Problem description:
Starting at the line that contains "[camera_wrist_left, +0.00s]" and stopping at the line that contains "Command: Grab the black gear", copy every line exactly, both ends included, without the pictures.

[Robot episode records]
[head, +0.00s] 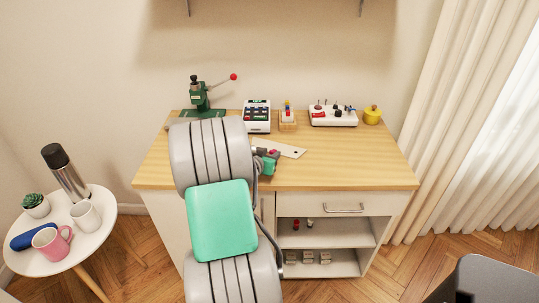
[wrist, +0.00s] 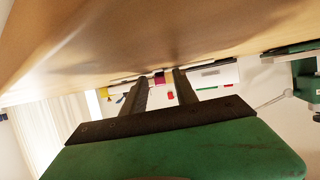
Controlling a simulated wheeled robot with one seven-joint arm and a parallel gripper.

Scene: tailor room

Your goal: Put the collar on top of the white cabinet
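The white cabinet (head: 378,203) has a light wooden top (head: 360,168), a drawer and open shelves. My gripper (head: 266,158) is low over the front middle of that top, partly hidden by my arm. In the wrist view, its two dark fingers (wrist: 160,88) are apart, close to the wooden surface. A small magenta-red piece (wrist: 159,78) shows in the gap near the fingertips, with clearance at both sides. I cannot tell for certain which item is the collar. A pale flat piece with small holes (head: 287,149) lies on the top just beyond my gripper.
Along the back of the top stand a green press (head: 201,103), a dark-and-white box (head: 257,115), a small wooden stand (head: 288,122), a white tray (head: 333,116) and a yellow pincushion (head: 372,114). The top's right front is clear. A round side table (head: 100,245) stands left.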

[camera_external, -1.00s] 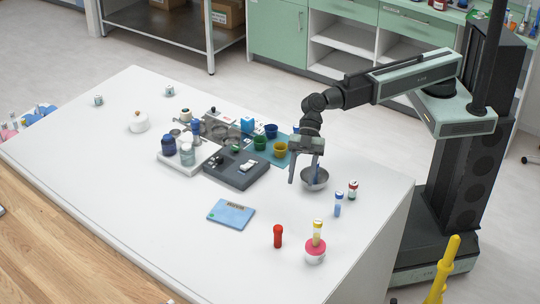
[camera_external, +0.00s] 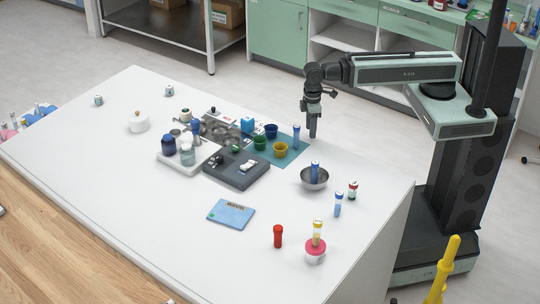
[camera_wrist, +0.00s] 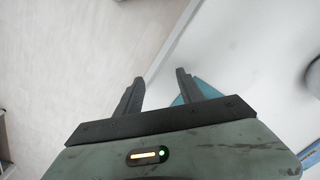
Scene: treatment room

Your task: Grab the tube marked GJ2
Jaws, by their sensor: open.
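Several tubes stand on the white table, and I cannot read GJ2 on any of them. A blue tube (camera_external: 296,137) is on the teal mat. Another blue tube (camera_external: 315,170) is in the metal bowl (camera_external: 305,183). A blue-and-white tube (camera_external: 338,205) and a red-capped tube (camera_external: 353,190) stand right of the bowl. A red tube (camera_external: 278,237) and a yellow tube (camera_external: 317,230) in a pink holder (camera_external: 315,254) are at the front. My gripper (camera_external: 312,134) is raised just right of the mat's blue tube. In the wrist view my gripper (camera_wrist: 160,76) is open and empty.
The table's front middle is largely clear. The wrist view shows mostly floor and the table edge.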

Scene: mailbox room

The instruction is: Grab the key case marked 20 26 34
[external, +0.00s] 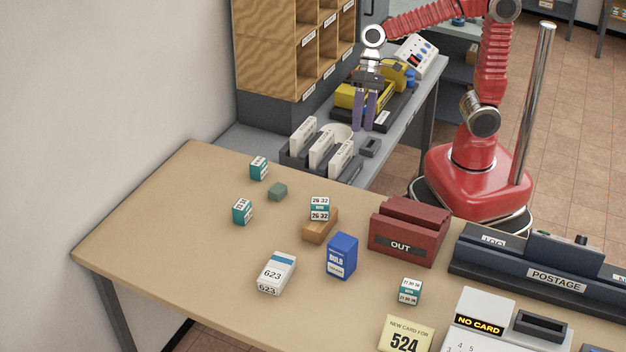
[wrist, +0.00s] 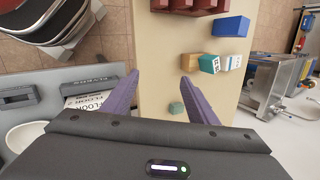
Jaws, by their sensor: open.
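Several small teal-and-white cases stand on the tan table. A case on a wooden block (external: 320,227) reads roughly 26 32 (external: 320,208); it also shows in the wrist view (wrist: 209,63). A case at the front right reads roughly 21 30 36 (external: 410,291). A back-left case (external: 259,168) and a left case (external: 242,211) have marks too small to read. I cannot tell which one is marked 20 26 34. My gripper (external: 364,118) is open and empty, above the grey side counter beyond the table; its purple fingers show in the wrist view (wrist: 147,78).
The table (external: 170,225) also holds a green block (external: 278,191), a blue box (external: 342,256), a white 623 box (external: 277,273), a red OUT tray (external: 405,232) and a postage rack (external: 555,277). Upright white cards (external: 322,149) stand in a holder below my gripper.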

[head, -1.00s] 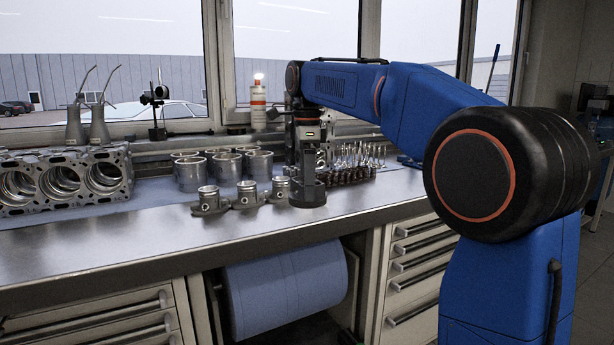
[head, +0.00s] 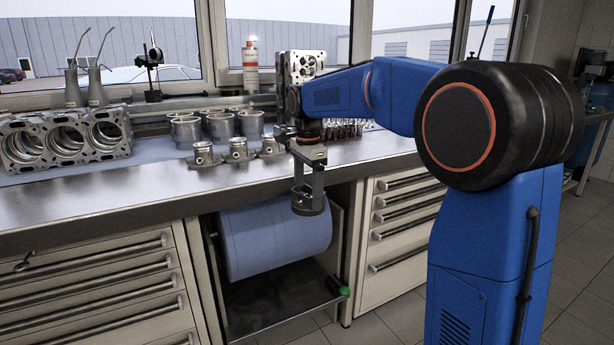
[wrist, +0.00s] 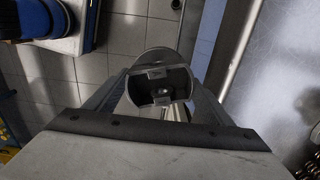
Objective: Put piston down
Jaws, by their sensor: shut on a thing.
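My gripper (head: 308,195) is shut on a grey metal piston (head: 309,207) and holds it in front of the bench's front edge, above the blue paper roll. In the wrist view the piston (wrist: 162,88) sits between the two fingers, with its hollow side facing the camera and tiled floor behind it. Three more pistons stand in a row on the bench: a left one (head: 204,155), a middle one (head: 238,150) and a right one (head: 270,147), the last close to my arm's wrist.
The steel bench (head: 110,200) has clear room at its front left. Several cylinder liners (head: 250,124) stand behind the pistons. An engine block (head: 65,137) lies at the left. Valves (head: 345,129) stand at the right. The paper roll (head: 275,240) hangs under the bench.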

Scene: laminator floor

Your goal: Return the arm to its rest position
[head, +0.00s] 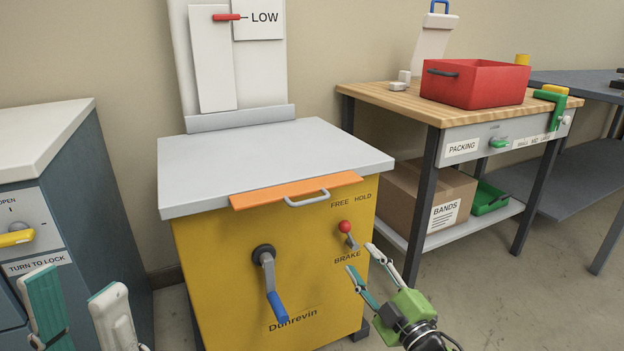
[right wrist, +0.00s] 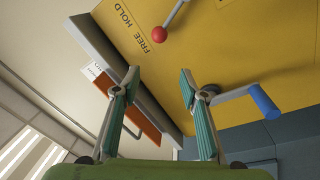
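My right gripper (head: 360,268) is in front of the right side of the yellow Dunrevin cabinet (head: 310,250). Its two fingers are spread with nothing between them, also in the right wrist view (right wrist: 158,85). The red-knobbed brake lever (head: 345,228) is just up and left of the fingertips, apart from them; its red knob (right wrist: 159,34) shows beyond the fingers in the right wrist view. My left gripper (head: 75,305) is at the lower left edge of the head view, fingers spread and empty, in front of the blue-grey cabinet (head: 100,215).
A crank with a blue handle (head: 277,305) sticks out of the yellow front. An orange bar with a grey handle (head: 300,192) runs along the top edge. At right stands a wooden-topped bench (head: 390,97) with a red bin (head: 475,88). Floor (head: 500,300) at right is clear.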

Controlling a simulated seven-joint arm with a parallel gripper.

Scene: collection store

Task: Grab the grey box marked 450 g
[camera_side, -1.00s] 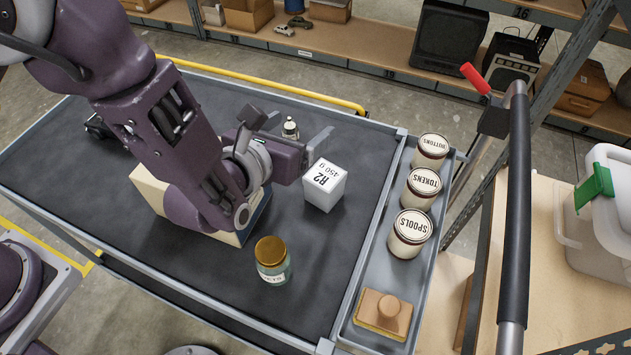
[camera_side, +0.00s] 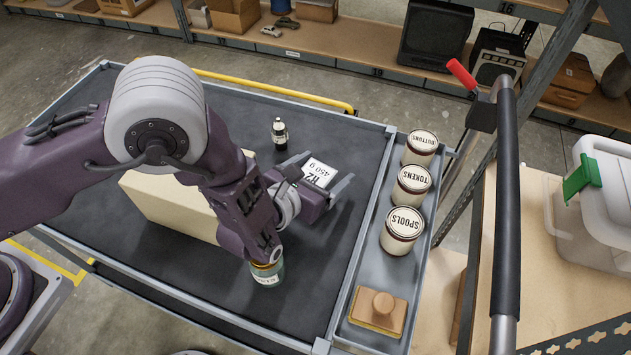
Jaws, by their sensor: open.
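The light grey box (camera_side: 319,172) marked "R2 450 g" stands on the dark mat of the cart (camera_side: 110,221). Its marked top shows, while its lower part is hidden behind my gripper. My gripper (camera_side: 322,170) is open, with one finger on each side of the box in the picture. I cannot tell whether the fingers touch it.
A glass jar (camera_side: 267,276) stands partly behind my arm. A large cream box (camera_side: 165,208) lies left of the gripper, and a small dark bottle (camera_side: 280,134) stands behind it. The side tray (camera_side: 345,318) holds lidded tins (camera_side: 402,232) and a wooden-handled block (camera_side: 378,310).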

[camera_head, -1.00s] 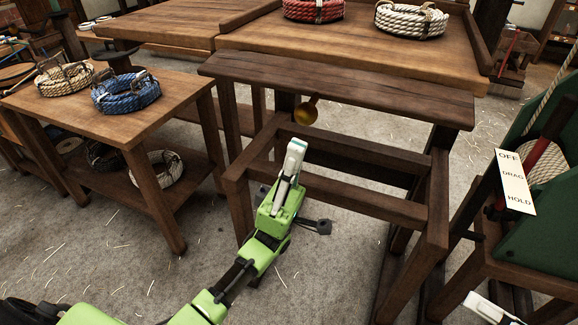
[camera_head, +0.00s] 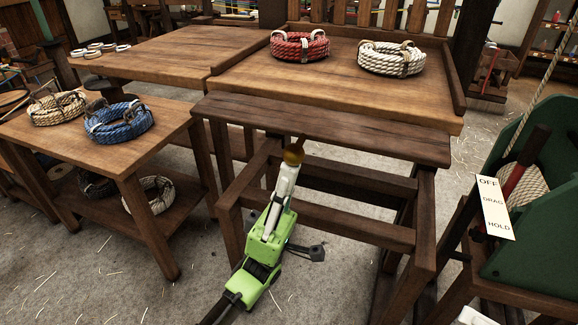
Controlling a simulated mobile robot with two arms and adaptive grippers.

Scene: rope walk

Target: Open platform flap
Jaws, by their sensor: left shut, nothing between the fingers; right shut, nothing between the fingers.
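The platform flap is a dark wooden board (camera_head: 350,132) along the front edge of the middle table. It looks sloped, with its front edge lower. A brass knob (camera_head: 293,156) on a short stem hangs at its front edge, left of centre. My left gripper (camera_head: 289,168) is shut and empty, pointing up with its white fingertips at the knob's lower side. I cannot tell whether they touch it. Only a white tip of my right gripper (camera_head: 474,316) shows at the bottom right edge. It is shut and clear of the flap.
Red (camera_head: 300,46) and white (camera_head: 392,58) rope coils lie on the platform top (camera_head: 340,88) behind the flap. A side table (camera_head: 150,155) with rope coils stands at left. A green stand (camera_head: 530,250) with an OFF/DRAG/HOLD label (camera_head: 495,208) is at right.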

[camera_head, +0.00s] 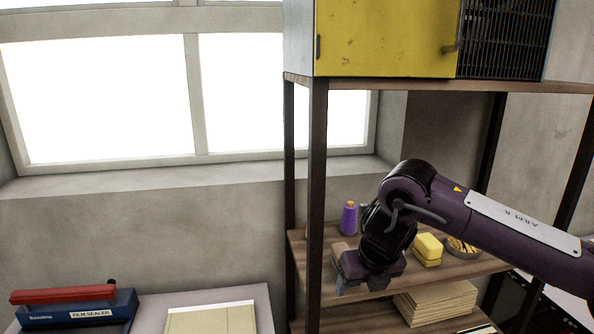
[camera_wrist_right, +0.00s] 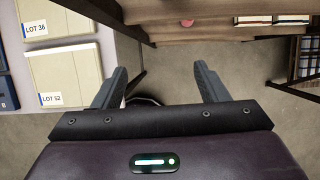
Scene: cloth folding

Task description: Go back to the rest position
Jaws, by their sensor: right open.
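My right gripper (camera_head: 362,285) is in front of the wooden shelf unit, at the height of its middle shelf. In the right wrist view its two fingers (camera_wrist_right: 158,80) stand wide apart with nothing between them, and the floor shows below. My right arm reaches in from the right side of the head view. My left gripper does not show in either view.
A dark post (camera_head: 316,200) stands just left of my gripper. A film sealer (camera_head: 75,307) and a cream folder (camera_head: 212,319) lie on the table at left.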

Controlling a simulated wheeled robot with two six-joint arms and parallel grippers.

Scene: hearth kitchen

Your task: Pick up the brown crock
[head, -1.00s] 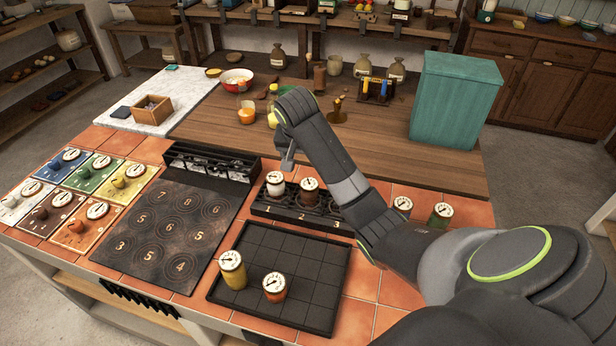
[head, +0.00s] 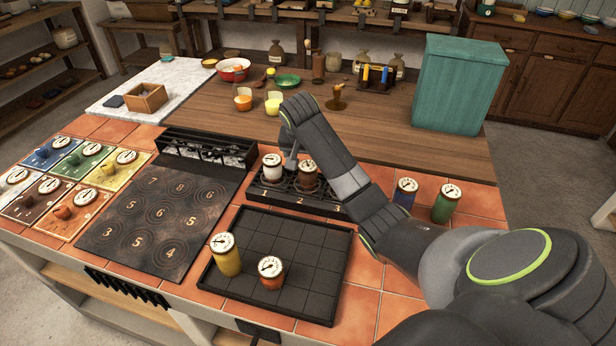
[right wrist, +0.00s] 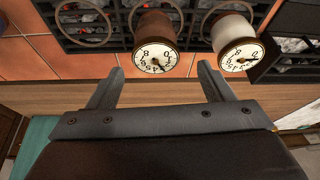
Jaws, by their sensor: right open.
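The brown crock (head: 308,174) stands upright in the black numbered rack (head: 262,203), beside a white crock (head: 272,168). Its round white dial lid faces up. My right gripper (head: 290,170) is close to the two crocks in the head view, partly overlapping them. In the right wrist view my right gripper (right wrist: 160,82) is open and empty. The brown crock (right wrist: 154,44) shows there ahead of the gap between the fingers, and the white crock (right wrist: 235,46) is to the right, beyond the right finger. My left gripper is not in view.
A black gridded tray (head: 315,285) holds a yellow crock (head: 225,255) and an orange crock (head: 270,273). A blue crock (head: 405,192) and a green crock (head: 446,204) stand right of my arm. A teal box (head: 460,85) stands behind on the wooden counter.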

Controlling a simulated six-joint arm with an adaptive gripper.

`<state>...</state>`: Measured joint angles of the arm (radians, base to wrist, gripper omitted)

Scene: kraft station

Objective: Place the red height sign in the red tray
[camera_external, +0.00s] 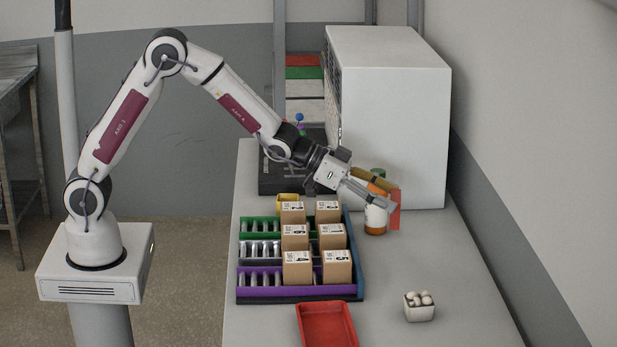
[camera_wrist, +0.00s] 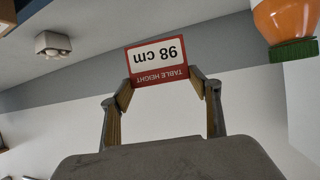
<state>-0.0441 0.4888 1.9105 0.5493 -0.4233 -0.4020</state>
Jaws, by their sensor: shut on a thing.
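The red height sign (camera_wrist: 159,62) has a white panel reading "98 cm" and "TABLE HEIGHT", upside down in the wrist view. My gripper (camera_wrist: 164,88) is shut on the sign, with its fingers at the sign's two sides. In the external view my gripper (camera_external: 377,193) is at the right of the table, and the sign (camera_external: 395,210) shows as a red plate at its fingertips, beside the white and orange bottle. The red tray (camera_external: 327,325) lies at the table's front edge, and its inside looks empty.
A white and orange bottle (camera_external: 376,220) with a green cap stands close to my gripper. A roller rack with several cartons (camera_external: 296,267) stands between sign and tray. A small white box (camera_external: 419,307) of round white items is at the front right. A large white cabinet (camera_external: 395,120) stands behind.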

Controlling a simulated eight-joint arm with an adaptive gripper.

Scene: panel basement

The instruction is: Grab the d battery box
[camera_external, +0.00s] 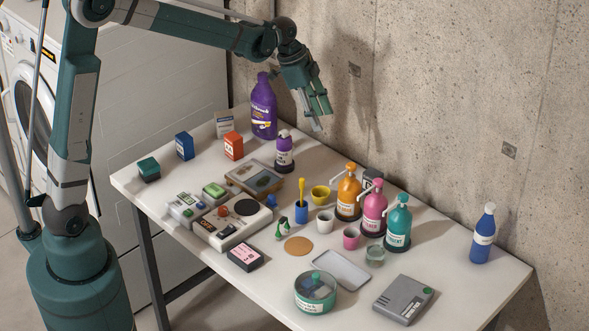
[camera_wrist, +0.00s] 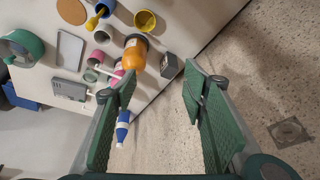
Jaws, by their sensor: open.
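My gripper (camera_external: 321,114) is open and empty, high above the back of the table near the concrete wall. In the wrist view its two green fingers stand wide apart (camera_wrist: 160,85). No label reading D battery is legible, so I cannot tell which box it is. Small boxes in view are a blue box (camera_external: 185,145), an orange box (camera_external: 233,146), a black box with a pink label (camera_external: 245,256) and a dark box (camera_external: 371,176) partly hidden behind the pump bottles. The dark box also shows in the wrist view (camera_wrist: 169,66), just beyond the fingers.
Orange (camera_external: 348,192), pink (camera_external: 373,207) and teal (camera_external: 397,224) pump bottles stand in a row near the wall. A tall purple bottle (camera_external: 263,107) stands at the back left, a blue bottle (camera_external: 483,234) at the right. Bare white table (camera_external: 450,245) lies between the teal and blue bottles.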

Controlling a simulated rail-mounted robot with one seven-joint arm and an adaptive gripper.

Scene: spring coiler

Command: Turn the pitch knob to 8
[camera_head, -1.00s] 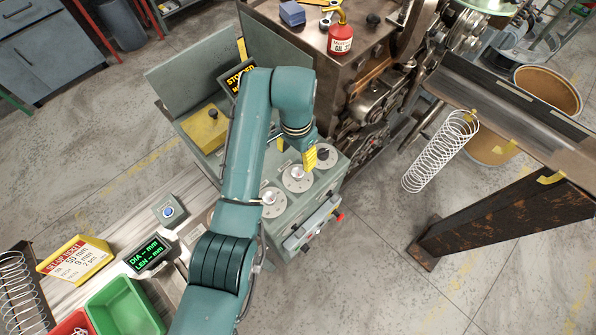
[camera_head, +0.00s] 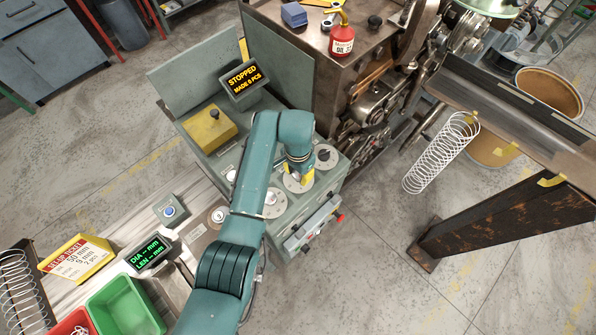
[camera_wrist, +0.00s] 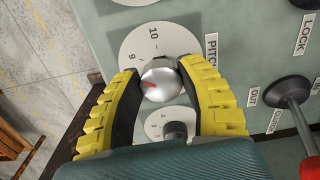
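The pitch knob (camera_wrist: 161,80) is a round silver knob with a red mark, at the middle of a pale dial marked PITCH in the wrist view. The dial (camera_wrist: 158,38) shows 10 at the top and 9 at upper left. The red mark points left, below the 9; the numeral there is hidden by the left finger. My gripper (camera_wrist: 160,73) has its yellow-and-black fingers on both sides of the knob, close to its edges. I cannot tell whether they press on it. In the head view my gripper (camera_head: 299,182) is down at the middle dial of the green cabinet.
Another dial (camera_wrist: 175,128) sits close below, partly hidden by my gripper. A lever (camera_wrist: 296,98) stands to the right. The display (camera_head: 243,80) reads STOPPED, MADE 0 PCS. Further dials (camera_head: 271,203) and (camera_head: 326,156) flank the middle one.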

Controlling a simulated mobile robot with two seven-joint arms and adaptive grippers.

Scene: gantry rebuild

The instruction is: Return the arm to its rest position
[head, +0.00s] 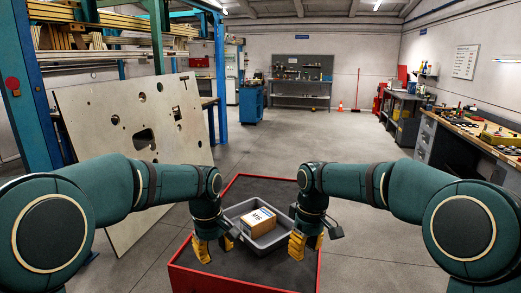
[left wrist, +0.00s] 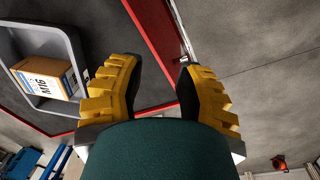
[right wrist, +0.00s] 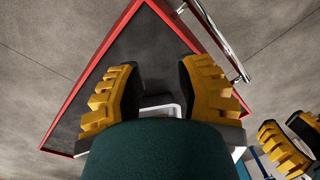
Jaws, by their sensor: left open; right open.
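My left gripper (head: 214,246) is at the left side of a grey bin (head: 268,244) in the head view. Its yellow fingers are apart in the left wrist view (left wrist: 157,85), with nothing between them. My right gripper (head: 305,243) is at the right side of the bin. Its fingers are apart in the right wrist view (right wrist: 157,95), with no object held. A cardboard box (head: 258,220) with a white and blue label sits in the bin; the box also shows in the left wrist view (left wrist: 45,77). Whether either gripper touches the bin cannot be told.
The bin stands on a red-rimmed cart (head: 242,284) with a dark top. A large cut panel (head: 125,120) leans by a blue frame (head: 32,110) at the left. Workbenches (head: 425,135) line the right. The floor beyond the cart is clear.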

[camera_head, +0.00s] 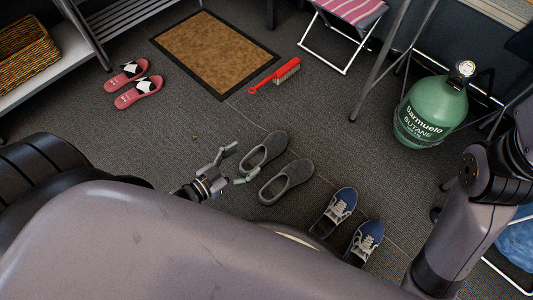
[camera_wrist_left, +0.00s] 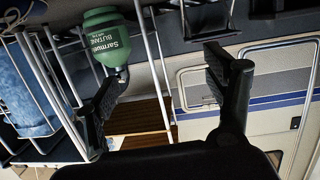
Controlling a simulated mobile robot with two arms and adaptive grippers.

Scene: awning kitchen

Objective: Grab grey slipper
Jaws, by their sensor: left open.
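Two grey slippers lie side by side on the carpet in the middle of the head view. One grey slipper (camera_head: 263,152) is farther away, and the other grey slipper (camera_head: 286,182) is nearer. My left gripper (camera_head: 241,165) is just left of them, fingers spread toward them and empty. In the left wrist view the left gripper (camera_wrist_left: 168,88) is also open, with nothing between its fingers. That view shows no slipper. My right arm comes in at the right of the head view, and its gripper is out of view.
Blue sneakers (camera_head: 340,206) stand right of the slippers. Red slippers (camera_head: 138,91), a brown doormat (camera_head: 215,52) and a red brush (camera_head: 275,76) lie farther back. A green butane bottle (camera_head: 432,110) stands at the right; it also shows in the left wrist view (camera_wrist_left: 106,38). Carpet beyond the slippers is clear.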

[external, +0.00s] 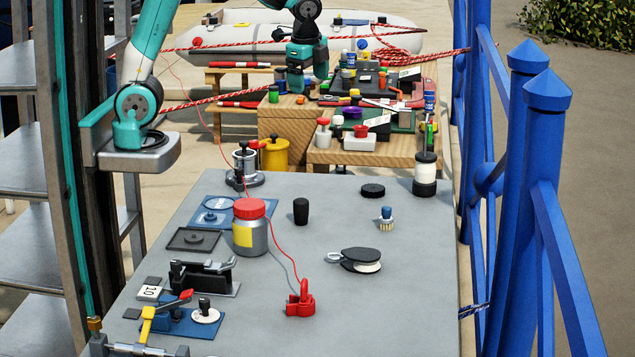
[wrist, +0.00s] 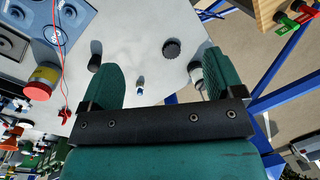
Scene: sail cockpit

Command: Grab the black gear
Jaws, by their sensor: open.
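The black gear (external: 373,190) is a flat round disc with a toothed edge. It lies on the grey table near the far edge, right of centre. In the wrist view the black gear (wrist: 172,48) shows between my two green fingers, some way beyond them. My gripper (external: 297,88) hangs in the air beyond the table's far edge, left of the gear. In the wrist view my gripper (wrist: 160,62) has its fingers wide apart with nothing between them. It does not touch the gear.
A small brush (external: 386,219) stands in front of the gear. A black-and-white canister (external: 425,174) is to its right. A black knob (external: 301,211) and a red-lidded jar (external: 250,228) stand to its left. A pulley block (external: 356,261) lies nearer. Blue railing (external: 545,190) borders the right side.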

Written answer:
[camera_wrist_left, +0.00s] 
Controlling a simulated mobile robot with two arms and adaptive grippers.

Scene: awning kitchen

Objective: Grab grey slipper
Jaws, by their sensor: left open.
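Two grey slippers lie side by side on the carpet in the middle of the head view. One grey slipper (camera_head: 263,152) is farther away, and the other grey slipper (camera_head: 286,182) is nearer. My left gripper (camera_head: 241,165) is just left of them, fingers spread toward them and empty. In the left wrist view the left gripper (camera_wrist_left: 168,88) is also open, with nothing between its fingers. That view shows no slipper. My right arm comes in at the right of the head view, and its gripper is out of view.
Blue sneakers (camera_head: 340,206) stand right of the slippers. Red slippers (camera_head: 138,91), a brown doormat (camera_head: 215,52) and a red brush (camera_head: 275,76) lie farther back. A green butane bottle (camera_head: 432,110) stands at the right; it also shows in the left wrist view (camera_wrist_left: 106,38). Carpet beyond the slippers is clear.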

[external, +0.00s] 
[wrist, +0.00s] 
Scene: sail cockpit

Command: Grab the black gear

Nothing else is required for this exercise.